Entries supplied -
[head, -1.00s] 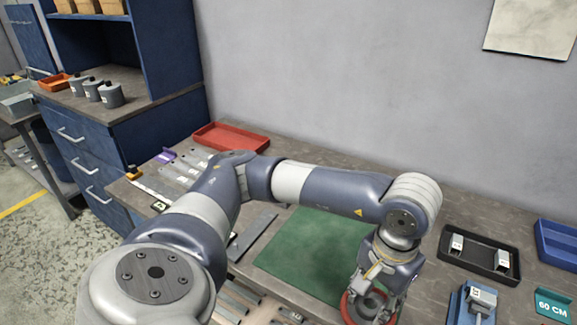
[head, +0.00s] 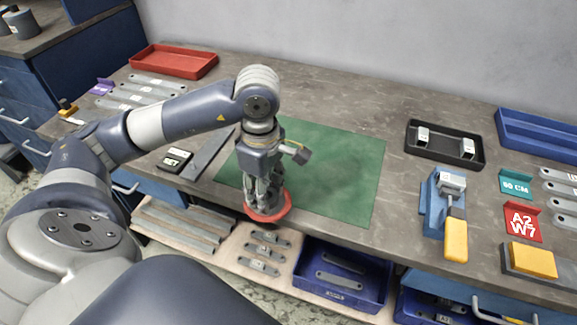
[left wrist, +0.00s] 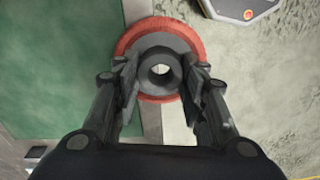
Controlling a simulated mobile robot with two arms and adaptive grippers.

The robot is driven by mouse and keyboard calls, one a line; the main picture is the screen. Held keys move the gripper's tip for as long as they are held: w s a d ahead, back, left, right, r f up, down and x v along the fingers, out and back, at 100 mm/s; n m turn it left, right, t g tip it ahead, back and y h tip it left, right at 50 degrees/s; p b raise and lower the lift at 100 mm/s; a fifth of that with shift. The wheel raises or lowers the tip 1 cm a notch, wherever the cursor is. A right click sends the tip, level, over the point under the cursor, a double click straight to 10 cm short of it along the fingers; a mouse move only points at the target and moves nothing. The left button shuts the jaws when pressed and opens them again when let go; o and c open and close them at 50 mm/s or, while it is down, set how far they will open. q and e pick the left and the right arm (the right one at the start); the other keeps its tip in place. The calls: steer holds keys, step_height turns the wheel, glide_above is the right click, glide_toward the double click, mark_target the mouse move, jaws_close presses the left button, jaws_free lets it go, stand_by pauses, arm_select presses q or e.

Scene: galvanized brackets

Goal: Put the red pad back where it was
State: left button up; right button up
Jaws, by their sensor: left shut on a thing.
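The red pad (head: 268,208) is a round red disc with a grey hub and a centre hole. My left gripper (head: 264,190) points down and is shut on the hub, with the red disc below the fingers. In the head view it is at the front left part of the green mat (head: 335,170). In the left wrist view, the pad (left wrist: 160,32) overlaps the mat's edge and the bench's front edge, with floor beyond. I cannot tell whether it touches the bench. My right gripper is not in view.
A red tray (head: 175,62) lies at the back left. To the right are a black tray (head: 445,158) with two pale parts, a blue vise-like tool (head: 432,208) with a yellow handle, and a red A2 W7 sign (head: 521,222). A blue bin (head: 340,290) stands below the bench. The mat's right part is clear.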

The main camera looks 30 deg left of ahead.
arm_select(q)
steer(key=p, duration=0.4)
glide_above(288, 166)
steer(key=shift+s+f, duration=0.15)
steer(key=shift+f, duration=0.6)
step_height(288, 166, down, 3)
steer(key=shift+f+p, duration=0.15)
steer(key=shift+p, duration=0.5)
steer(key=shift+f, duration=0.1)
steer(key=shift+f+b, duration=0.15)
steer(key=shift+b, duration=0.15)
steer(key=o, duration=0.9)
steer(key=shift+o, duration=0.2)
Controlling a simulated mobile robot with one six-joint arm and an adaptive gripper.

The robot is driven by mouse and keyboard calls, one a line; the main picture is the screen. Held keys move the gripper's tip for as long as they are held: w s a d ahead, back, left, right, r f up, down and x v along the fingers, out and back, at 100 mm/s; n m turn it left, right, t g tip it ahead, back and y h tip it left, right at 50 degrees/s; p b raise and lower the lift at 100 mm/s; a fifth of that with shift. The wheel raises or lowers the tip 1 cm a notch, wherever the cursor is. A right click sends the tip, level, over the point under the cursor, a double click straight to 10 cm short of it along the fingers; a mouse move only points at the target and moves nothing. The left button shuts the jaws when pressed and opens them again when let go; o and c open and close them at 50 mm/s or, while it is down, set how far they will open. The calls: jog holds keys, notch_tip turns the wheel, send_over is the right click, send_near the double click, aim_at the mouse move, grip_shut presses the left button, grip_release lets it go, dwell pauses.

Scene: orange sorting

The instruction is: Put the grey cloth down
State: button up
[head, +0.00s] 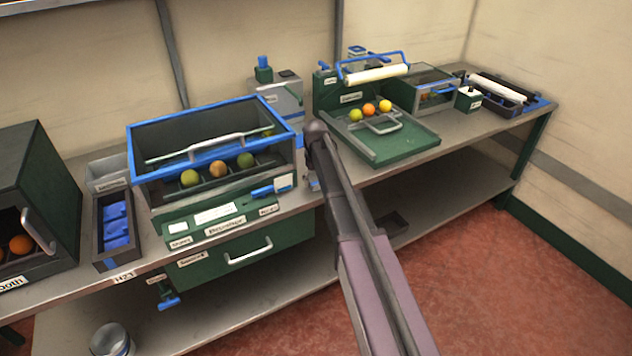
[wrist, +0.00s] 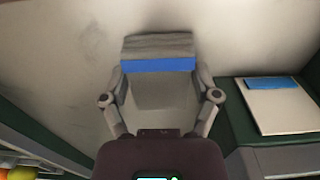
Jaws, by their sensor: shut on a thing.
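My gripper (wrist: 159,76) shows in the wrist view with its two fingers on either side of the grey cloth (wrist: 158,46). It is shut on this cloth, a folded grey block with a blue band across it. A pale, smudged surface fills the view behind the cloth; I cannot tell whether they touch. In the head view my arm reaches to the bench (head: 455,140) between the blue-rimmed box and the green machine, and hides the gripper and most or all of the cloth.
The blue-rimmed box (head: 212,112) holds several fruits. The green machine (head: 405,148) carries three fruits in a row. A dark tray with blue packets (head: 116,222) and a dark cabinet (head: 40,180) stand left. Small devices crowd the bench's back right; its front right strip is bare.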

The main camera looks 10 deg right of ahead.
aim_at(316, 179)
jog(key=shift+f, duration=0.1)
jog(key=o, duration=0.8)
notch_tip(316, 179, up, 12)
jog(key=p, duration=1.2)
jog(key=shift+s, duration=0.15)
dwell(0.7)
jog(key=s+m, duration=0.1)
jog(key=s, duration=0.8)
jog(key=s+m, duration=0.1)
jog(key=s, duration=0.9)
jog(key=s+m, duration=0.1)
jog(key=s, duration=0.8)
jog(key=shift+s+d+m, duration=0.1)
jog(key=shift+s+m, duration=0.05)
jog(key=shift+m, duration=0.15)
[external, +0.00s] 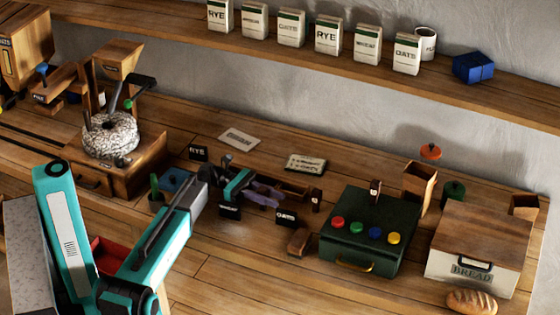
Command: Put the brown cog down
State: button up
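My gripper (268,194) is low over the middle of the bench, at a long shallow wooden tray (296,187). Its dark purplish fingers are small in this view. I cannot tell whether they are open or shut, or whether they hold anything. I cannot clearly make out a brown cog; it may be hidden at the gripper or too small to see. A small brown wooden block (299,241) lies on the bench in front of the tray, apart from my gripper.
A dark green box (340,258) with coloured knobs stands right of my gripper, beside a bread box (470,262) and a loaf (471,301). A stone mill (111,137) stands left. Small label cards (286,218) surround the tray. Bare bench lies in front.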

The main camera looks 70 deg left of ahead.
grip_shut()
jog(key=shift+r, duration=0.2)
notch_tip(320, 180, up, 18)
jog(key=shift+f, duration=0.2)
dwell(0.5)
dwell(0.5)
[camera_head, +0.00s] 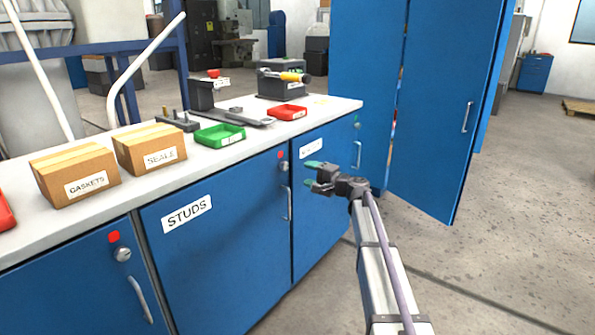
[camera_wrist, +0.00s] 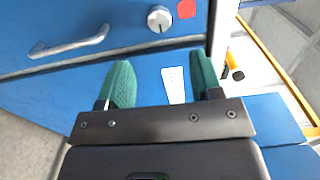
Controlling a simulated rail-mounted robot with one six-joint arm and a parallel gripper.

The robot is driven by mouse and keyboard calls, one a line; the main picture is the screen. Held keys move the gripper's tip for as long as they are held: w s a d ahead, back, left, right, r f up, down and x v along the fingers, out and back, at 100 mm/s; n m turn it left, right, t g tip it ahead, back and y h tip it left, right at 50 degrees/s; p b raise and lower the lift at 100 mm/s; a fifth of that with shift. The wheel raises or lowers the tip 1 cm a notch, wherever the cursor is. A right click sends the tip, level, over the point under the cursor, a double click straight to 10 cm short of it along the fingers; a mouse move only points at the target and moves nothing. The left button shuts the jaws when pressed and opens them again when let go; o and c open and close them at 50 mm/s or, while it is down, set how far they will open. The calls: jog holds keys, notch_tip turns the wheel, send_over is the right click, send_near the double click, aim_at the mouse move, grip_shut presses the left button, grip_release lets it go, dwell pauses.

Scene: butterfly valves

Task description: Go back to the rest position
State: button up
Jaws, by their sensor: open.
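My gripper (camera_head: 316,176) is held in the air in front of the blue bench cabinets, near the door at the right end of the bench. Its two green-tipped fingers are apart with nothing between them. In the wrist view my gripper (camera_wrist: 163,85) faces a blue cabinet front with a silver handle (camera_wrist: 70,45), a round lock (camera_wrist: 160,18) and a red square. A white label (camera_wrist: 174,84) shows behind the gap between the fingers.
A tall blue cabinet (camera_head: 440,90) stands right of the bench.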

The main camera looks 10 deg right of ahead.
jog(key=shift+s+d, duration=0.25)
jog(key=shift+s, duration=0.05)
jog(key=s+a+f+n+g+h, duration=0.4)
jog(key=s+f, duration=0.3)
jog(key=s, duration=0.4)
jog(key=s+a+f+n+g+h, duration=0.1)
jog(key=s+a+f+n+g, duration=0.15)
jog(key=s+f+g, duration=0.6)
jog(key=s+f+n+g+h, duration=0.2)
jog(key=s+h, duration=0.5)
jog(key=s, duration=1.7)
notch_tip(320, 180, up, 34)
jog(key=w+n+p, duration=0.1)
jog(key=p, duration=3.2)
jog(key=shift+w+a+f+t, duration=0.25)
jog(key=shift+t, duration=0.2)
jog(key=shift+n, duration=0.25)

Short problem -
Read the entries and pick out all lines that include the word "adaptive".

Solution for this problem -
Controlling a simulated mobile robot with two arms and adaptive grippers.
Controlling a simulated mobile robot with one six-joint arm and an adaptive gripper.

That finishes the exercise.